Custom maintenance pages
5 January 2007 —
1-minute read
Mike Clark has got a great writeup on how to create custom maintenance pages for use with Capistrano and Apache. I haven’t seen much written where people are using the render
helper in Capistrano—it’s good to see it getting some use, anyway!
Reader Comments
We’re using the render helper to produce a customised dispatch.fcgi, so that the correct ruby binary is added at the top in the #! string, regardless of which server we’re deploying too and how it might differ from our development environments (we develop on Windows, Linux and Mac).
6 Jan 2007
I’ve recently built a recipe to create apache / mongrel / monit configurations with the use of the render helper. It’s very sweet to be able to create new installations without really having to touch the server. This was heavily inspired by work done by members of Copenhagen.rb which have done something along the same lines.
6 Jan 2007
Is there a way to link to your app’s stylesheet in the maintenance.rhtml page?
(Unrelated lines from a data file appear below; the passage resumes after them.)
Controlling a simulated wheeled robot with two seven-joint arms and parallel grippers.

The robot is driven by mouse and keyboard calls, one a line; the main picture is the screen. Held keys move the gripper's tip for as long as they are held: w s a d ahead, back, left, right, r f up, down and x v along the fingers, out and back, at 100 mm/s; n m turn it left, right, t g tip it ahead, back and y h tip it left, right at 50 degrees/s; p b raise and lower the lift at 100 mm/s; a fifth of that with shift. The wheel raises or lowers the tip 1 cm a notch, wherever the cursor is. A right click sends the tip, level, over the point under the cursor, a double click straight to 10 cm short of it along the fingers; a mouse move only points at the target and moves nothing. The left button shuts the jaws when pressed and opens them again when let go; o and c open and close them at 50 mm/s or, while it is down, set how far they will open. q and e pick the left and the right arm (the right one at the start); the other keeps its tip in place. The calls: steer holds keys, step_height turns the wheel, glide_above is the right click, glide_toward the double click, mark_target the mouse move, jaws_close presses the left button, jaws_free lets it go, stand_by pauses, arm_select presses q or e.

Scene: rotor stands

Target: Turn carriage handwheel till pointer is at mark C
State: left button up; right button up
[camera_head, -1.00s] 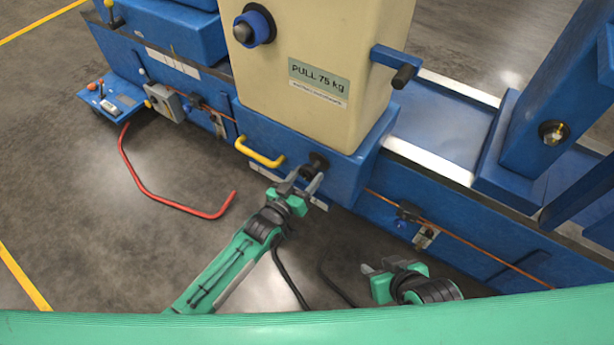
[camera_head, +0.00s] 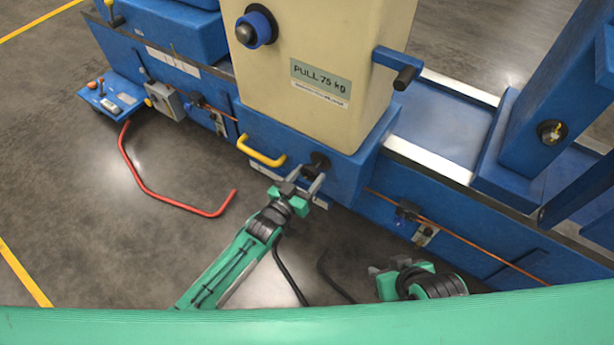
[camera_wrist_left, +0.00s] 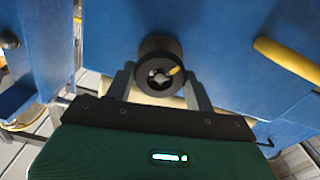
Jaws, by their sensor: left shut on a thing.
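The carriage handwheel (camera_head: 319,162) is a small black round knob on the blue base of the carriage (camera_head: 347,172), under the cream housing. In the left wrist view the handwheel (camera_wrist_left: 160,68) faces me, with a pale cross-shaped centre and a small yellow mark at its upper right. My left gripper (camera_head: 304,183) is shut on it; in the wrist view its fingers (camera_wrist_left: 161,88) sit on either side of the rim. My right gripper (camera_head: 377,270) is low, apart from the machine, and its jaw opening is unclear. I cannot make out the pointer or mark C.
A yellow handle (camera_head: 261,153) sticks out left of the handwheel. A red bent bar (camera_head: 165,200) runs over the floor at left. A blue control box (camera_head: 113,98) stands at the far left. Blue bed and rails (camera_head: 450,165) extend right to a blue post (camera_head: 555,100). Open floor lies in front.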

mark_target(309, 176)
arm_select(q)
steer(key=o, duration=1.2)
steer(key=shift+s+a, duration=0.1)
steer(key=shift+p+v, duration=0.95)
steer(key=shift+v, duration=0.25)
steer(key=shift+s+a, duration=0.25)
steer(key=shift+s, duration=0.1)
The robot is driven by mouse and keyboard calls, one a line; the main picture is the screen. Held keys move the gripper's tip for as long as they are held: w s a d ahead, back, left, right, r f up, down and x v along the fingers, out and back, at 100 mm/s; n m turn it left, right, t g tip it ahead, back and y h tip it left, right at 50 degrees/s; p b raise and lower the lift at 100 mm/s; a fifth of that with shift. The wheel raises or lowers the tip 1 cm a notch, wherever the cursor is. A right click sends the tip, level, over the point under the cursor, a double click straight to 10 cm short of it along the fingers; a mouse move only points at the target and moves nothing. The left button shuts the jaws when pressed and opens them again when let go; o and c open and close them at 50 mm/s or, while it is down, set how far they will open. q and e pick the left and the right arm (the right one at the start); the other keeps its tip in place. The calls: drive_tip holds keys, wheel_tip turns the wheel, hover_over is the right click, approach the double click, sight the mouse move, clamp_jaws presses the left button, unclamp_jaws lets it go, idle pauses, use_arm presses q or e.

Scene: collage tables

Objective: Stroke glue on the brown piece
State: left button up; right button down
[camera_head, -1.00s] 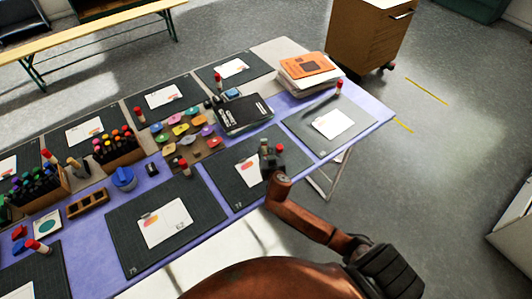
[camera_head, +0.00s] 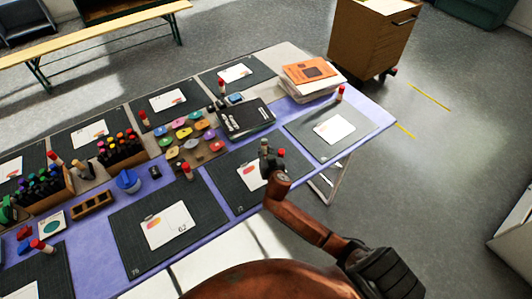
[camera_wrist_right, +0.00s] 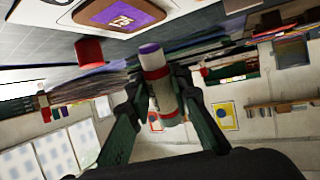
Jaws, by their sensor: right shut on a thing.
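My right gripper (camera_head: 267,160) is over the dark mat near the table's front edge. In the right wrist view my right gripper (camera_wrist_right: 158,108) is shut on a glue stick (camera_wrist_right: 158,82), a white and red tube with a purple tip, uncapped. The brown piece (camera_wrist_right: 90,14), with a purple patch, lies on a white card at the top of that view. The stick's tip is apart from the piece in the picture. In the head view the card (camera_head: 247,180) is partly hidden by my gripper. The left gripper is not in view.
A red cap (camera_wrist_right: 89,52) stands on the mat beside the card. Other mats with cards and red-capped glue sticks line the table. A black case (camera_head: 245,119), stacked books (camera_head: 309,72) and pen holders (camera_head: 122,152) stand farther back.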

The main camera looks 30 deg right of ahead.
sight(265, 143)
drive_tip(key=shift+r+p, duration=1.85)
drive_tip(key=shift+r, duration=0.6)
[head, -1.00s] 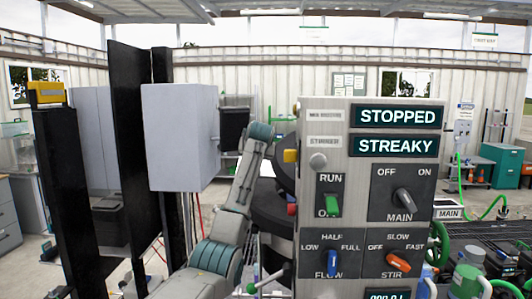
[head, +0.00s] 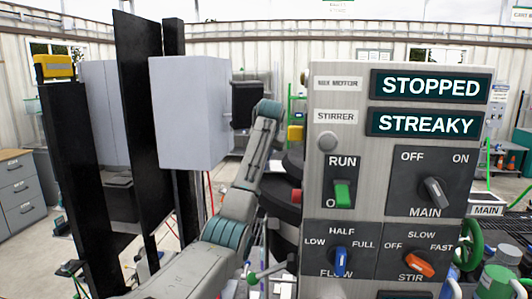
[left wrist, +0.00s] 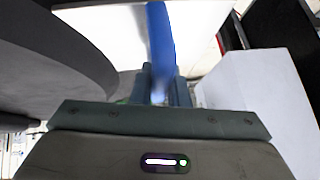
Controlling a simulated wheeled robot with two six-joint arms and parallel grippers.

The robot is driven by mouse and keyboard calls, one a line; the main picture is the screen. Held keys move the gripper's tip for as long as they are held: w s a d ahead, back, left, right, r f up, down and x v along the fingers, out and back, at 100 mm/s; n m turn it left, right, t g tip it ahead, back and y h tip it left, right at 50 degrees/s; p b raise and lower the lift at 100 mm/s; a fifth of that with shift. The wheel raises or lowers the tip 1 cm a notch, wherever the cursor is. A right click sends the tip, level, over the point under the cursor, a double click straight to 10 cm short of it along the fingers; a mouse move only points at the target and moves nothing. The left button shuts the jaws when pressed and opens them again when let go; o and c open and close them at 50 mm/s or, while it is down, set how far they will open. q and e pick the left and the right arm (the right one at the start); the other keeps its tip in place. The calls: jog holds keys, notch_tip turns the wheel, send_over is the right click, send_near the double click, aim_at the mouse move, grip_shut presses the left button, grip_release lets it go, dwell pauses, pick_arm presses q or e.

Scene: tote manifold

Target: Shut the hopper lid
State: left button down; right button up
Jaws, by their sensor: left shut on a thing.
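In the left wrist view my left gripper (left wrist: 160,88) is shut on an upright blue bar (left wrist: 160,42), which looks like a handle. A pale flat surface (left wrist: 105,25) lies behind the bar; I cannot tell whether it is the hopper lid. A large dark grey rounded body (left wrist: 45,60) fills the left of that view. In the head view my left arm rises between the grey box and the control panel, and its gripper cannot be made out. Dark round shapes (head: 285,205) show partly behind the panel; the hopper and lid are not clearly visible there. My right gripper is not in view.
The control panel (head: 390,160) stands close at right, its displays reading STOPPED and STREAKY. A grey box (head: 188,112) and tall black posts (head: 138,120) stand left of my arm. A white block (left wrist: 262,100) is close right of the gripper in the wrist view.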

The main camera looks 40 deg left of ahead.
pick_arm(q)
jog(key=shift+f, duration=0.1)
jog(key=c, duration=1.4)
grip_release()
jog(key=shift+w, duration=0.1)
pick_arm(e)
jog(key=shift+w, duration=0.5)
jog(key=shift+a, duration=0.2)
I get a Capistrano error if I try to use <%= stylesheet_link_tag %> and using the straight HTML syntax fails too, presumably because the Apache rewrite rules redirect all requests to maintenance.html…?
10 Jan 2007
John, the template is not evaluated using any Rails helpers, so the stylesheet_link_tag helper isn’t available. If you want to use an external stylesheet, you’ll need to use straight HTML, and then tweak your apache rewrite rules to allow stylesheets to be accessed.
10 Jan 2007
Thanks Jamis, that’s what I thought.